Opera dei pupi e Bunraku. Due storie parallele

di Tiziano Iannello
Opera dei pupi e bunraku

Opera dei pupi e Bunraku. Due storie parallele che raccontano un’unica passione: l’arte della manipolazione. Stiamo parlando di un rapporto diretto che intercorre tra manovratore e marionetta, pratica che se coltivata può trasformare questo oggetto inanimato in un personaggio vivo e vegeto che parla e si muove intorno a noi.

L’evento, svoltosi il 27 giugno presso il Centro Umberto Eco, è stato voluto e partecipato dalla Cattedra sulla Bellezza Mokichi Okada, dal Museo Antonio Pasqualino di Palermo e dal Centro TraMe. Francesco Mazzucchelli e Francesco Mangiapane hanno introdotto l’incontro, inserendolo nella cornice di “Ereditare 2. Semiotica della trasmissione”.

Con grande chiarezza espositiva Matteo Casari e Rosario Perricone ci hanno trasportati in due mondi assai diversi, ma per certi versi simili, rispettivamente il bunraku e l’opera dei pupi.

Il primo, il quale rientra tra le quattro tipologie di teatro giapponese classico, risulta senz’altro il più noto e caratteristico. Il bunraku è un’arte performativa che nasce e si consolida tra il XVII e il XVIII secolo, ma la cui fama perdura, fino ad arrivare ai giorni nostri. È infatti tuttora possibile rivivere i racconti di Chikamatsu Monzaemon e di altri noti compositori, specialmente presso il Teatro nazionale Bunraku di Osaka.

Le marionette che animano questo teatro di figura sono il frutto del duro lavoro di tre manovratori: l’ashizukai, ovvero l’operatore che muove i piedi, l’hidarizukai, colui che manipola il braccio sinistro, e l’omozukai, l’artista più apprezzato a cui è dovuto il movimento del braccio destro e della testa della marionetta. La tradizione richiede che l’operatore cominci dal primo ruolo, consolidando la sua maestria per dieci anni prima di poter passare all’incarico successivo; egli proseguirà in questo modo, fino a diventare omozukai, qualifica che gli permette inoltre di animare a volto scoperto. Mentre il manovratore più esperto occulta soltanto il suo corpo, ai suoi aiutanti è richiesto di oscurare anche il viso mediante appositi indumenti di colore nero, al fine di scomparire dinnanzi alla vista degli spettatori. Ad accompagnare i movimenti dei burattini, due importantissime figure si trovano nella fascia laterale del palco: il declamatore, o tayu, e il suonatore di shamisen.

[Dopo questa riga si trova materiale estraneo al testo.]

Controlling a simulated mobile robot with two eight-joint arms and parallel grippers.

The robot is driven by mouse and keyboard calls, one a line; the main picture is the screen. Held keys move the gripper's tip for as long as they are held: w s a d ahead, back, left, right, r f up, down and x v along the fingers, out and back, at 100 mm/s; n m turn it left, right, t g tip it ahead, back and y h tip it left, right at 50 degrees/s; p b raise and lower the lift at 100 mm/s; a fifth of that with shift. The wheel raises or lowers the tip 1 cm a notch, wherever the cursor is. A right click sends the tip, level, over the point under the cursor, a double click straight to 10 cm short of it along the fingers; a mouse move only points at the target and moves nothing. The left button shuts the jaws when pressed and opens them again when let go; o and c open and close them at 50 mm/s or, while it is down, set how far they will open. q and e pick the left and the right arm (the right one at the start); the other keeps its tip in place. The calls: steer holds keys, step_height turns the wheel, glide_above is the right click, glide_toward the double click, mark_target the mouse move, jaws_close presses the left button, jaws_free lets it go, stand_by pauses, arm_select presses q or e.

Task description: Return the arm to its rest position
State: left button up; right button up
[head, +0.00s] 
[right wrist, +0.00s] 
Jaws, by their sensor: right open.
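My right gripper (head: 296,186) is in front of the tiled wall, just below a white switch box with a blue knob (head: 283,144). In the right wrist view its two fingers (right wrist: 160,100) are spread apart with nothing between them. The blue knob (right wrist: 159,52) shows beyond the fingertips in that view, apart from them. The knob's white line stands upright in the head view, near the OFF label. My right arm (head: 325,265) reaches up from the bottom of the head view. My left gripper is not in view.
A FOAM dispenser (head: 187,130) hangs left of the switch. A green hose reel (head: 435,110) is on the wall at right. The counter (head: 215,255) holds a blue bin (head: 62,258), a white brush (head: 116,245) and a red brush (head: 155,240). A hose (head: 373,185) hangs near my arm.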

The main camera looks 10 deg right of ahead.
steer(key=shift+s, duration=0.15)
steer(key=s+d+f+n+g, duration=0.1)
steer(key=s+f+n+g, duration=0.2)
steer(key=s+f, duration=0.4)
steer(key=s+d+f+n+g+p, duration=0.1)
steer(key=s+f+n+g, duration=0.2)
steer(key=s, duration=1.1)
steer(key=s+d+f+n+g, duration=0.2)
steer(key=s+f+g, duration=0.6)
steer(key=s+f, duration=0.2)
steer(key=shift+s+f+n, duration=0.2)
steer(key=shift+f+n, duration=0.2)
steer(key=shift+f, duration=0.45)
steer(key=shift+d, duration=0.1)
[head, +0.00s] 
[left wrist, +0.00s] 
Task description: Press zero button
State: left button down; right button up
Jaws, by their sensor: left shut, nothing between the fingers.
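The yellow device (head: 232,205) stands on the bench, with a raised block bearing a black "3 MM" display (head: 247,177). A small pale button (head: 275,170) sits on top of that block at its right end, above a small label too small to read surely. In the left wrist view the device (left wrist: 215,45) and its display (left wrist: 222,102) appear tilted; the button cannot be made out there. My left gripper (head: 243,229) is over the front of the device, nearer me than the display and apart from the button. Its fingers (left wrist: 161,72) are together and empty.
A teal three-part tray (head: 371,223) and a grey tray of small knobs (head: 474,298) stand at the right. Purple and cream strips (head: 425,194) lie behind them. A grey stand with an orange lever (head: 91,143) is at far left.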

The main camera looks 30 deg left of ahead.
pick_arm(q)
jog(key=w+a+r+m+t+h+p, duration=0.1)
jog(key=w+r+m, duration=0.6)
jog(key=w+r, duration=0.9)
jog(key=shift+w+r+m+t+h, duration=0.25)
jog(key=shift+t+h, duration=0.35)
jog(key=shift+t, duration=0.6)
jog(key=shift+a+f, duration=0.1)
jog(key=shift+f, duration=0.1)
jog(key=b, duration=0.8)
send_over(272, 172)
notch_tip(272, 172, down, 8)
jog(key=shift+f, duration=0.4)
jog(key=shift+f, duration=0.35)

L’opera dei pupi si sviluppa successivamente. Nasce in Sicilia a cavallo tra il XVIII e il XIX secolo e si concentra in un due aree ben delineate, quella palermitana e quella catanese. Certamente vi sono grandi analogie tra le due esperienze, ma anche differenze sostanziali. Ad esempio, a Palermo il puparo muove e dà la voce al suo pupo, mentre nella zona orientale compare anche un’altra figura, “u parlatore”. Inoltre, se nell’area occidentale della Sicilia la marionetta è manipolata lateralmente con aste anche di 4-5 metri, a Catania il pupo è manovrato dall’alto come le marionette.

Da subito questo spettacolo si contraddistingue per il suo carattere popolare: il puparo inizialmente non si trova su un palco, ma in mezzo al pubblico che conosce e partecipa della narrazione. La memoria è un aspetto distintivo di quest’arte performativa: gli artisti dispongono soltanto di un canovaccio. Pertanto, essi ricordano le imprese dei cavalieri e dei paladini di Francia. D’altro canto, se un puparo sbaglia o scorda un passaggio, gli spettatori intervengono puntualmente. La gente conosce questi cicli cavallereschi; basta infatti un cartellone pubblicitario con qualche immagine raffigurata per non lasciare alcun dubbio circa lo spettacolo che sarà messo in scena.

Perricone ha insistito proprio sul lato esperienziale e quotidiano dell’opera dei pupi. Un manovratore o aspirante tale è prima di tutto parte di un pubblico. Ascolta, partecipa e impara quotidianamente. Poi prova, mette in scena e coltiva un rapporto diretto e quotidiano con i suoi pupi; non si tratta di oggetti inanimati da appendere al muro una volta terminato lo spettacolo. L’artista li ha spesso con sé, li muove pure fuori dal palcoscenico, ci parla, li rende vivi.

In conclusione, un punto focale che è emerso tra bunraku e opera dei pupi è senz’altro l’equilibrio che intercorre tra natura e cultura, tra emozione e tecnica. Qualità che i manipolatori delle marionette coltivano per anni e che condividono con i loro concittadini, coinvolgendoli in un clima di festa animato da profondi aspetti rituali.